Recorded data:
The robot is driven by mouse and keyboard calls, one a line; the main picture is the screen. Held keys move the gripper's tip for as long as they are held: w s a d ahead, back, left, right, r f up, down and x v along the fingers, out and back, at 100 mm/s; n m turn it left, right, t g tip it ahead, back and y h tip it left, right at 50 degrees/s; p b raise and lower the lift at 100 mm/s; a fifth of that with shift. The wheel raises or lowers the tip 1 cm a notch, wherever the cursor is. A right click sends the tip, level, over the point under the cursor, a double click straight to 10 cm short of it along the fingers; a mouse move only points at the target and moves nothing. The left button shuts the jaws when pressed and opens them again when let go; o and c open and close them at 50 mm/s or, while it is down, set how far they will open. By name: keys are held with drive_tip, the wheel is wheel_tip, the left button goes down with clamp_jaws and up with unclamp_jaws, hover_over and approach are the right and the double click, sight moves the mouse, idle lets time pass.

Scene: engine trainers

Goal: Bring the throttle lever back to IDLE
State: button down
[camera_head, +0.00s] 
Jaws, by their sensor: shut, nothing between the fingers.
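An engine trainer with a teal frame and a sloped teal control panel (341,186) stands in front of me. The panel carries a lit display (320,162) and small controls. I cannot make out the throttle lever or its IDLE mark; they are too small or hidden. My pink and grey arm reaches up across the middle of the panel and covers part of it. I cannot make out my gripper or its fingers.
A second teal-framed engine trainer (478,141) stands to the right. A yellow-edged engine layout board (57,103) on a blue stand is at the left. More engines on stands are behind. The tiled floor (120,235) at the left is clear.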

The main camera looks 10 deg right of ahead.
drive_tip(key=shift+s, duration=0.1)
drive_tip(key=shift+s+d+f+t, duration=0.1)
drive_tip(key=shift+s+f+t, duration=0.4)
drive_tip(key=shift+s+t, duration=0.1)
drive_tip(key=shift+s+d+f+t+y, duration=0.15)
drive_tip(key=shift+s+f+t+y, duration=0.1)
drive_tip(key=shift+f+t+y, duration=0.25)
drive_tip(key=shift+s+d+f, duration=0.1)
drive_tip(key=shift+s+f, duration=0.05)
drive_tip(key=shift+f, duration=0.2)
* * *
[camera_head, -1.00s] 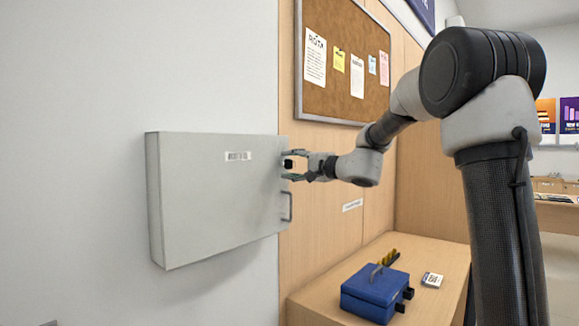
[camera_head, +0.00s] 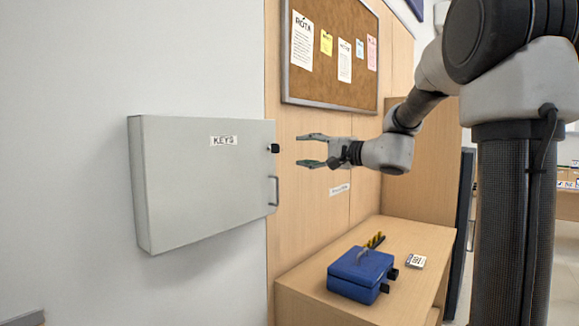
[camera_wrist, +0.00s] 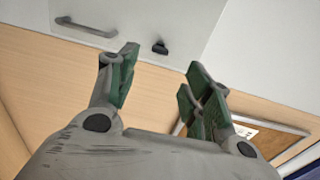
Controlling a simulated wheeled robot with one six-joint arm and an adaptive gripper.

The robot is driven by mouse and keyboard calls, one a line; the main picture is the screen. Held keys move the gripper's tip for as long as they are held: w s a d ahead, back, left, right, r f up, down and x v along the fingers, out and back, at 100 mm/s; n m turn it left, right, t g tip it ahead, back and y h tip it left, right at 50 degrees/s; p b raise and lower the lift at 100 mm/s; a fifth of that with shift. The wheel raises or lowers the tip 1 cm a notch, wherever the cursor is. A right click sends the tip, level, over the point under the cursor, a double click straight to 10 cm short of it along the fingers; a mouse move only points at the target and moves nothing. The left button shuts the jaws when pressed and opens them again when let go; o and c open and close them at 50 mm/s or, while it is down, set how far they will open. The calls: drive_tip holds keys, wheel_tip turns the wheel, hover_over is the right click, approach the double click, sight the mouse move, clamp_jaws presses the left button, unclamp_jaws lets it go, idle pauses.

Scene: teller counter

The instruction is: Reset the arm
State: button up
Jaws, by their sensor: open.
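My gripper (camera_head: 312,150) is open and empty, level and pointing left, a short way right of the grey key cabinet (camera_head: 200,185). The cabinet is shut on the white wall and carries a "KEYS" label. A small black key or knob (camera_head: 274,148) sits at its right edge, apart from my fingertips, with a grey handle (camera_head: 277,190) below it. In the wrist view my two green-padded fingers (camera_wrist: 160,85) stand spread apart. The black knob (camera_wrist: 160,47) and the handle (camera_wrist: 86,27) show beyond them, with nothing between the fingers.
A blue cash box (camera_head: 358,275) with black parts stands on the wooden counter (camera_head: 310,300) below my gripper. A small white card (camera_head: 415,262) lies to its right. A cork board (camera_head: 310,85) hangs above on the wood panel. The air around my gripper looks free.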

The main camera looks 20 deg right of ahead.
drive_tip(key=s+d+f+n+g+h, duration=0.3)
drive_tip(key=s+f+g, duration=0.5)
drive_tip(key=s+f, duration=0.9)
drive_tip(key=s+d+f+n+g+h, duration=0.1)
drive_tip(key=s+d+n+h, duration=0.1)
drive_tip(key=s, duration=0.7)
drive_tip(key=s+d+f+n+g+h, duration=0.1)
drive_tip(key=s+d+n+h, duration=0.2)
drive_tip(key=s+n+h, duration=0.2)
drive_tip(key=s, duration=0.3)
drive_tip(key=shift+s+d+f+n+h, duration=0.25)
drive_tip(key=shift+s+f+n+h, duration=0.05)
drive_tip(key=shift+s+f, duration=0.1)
--
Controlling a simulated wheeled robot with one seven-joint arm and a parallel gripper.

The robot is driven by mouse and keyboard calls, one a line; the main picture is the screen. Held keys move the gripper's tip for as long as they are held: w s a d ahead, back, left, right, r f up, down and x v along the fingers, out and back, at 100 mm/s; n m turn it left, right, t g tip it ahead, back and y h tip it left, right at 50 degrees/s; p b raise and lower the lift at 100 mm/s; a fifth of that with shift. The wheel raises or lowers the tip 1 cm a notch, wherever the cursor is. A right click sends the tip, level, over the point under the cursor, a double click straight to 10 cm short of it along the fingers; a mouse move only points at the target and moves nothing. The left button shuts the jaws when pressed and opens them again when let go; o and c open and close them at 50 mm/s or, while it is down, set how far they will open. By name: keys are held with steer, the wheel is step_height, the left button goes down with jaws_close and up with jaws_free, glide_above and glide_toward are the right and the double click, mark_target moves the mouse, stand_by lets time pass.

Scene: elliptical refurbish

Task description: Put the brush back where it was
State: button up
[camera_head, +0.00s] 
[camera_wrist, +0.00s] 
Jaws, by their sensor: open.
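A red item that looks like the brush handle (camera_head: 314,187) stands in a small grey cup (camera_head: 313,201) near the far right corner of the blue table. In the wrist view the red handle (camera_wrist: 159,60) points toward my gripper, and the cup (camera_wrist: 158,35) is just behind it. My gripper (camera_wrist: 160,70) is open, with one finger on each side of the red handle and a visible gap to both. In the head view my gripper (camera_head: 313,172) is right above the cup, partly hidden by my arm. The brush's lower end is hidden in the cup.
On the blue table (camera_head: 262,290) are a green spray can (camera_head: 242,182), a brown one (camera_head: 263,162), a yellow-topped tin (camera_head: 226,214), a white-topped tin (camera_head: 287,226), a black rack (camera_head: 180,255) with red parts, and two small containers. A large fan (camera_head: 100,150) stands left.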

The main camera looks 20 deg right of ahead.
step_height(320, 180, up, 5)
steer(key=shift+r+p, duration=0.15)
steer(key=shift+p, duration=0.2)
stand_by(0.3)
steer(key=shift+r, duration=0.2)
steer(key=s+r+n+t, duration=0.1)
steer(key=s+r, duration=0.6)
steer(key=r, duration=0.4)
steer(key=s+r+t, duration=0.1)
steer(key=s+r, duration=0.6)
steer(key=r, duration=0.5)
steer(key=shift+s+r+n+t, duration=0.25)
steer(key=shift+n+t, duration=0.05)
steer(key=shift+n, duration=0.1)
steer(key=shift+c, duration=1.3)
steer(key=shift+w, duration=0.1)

§ TASK OBJECTIVE
Select every line of the records holding the string "wheeled".

§ FINISHED ANSWER
Controlling a simulated wheeled robot with one six-joint arm and an adaptive gripper.
Controlling a simulated wheeled robot with one seven-joint arm and a parallel gripper.

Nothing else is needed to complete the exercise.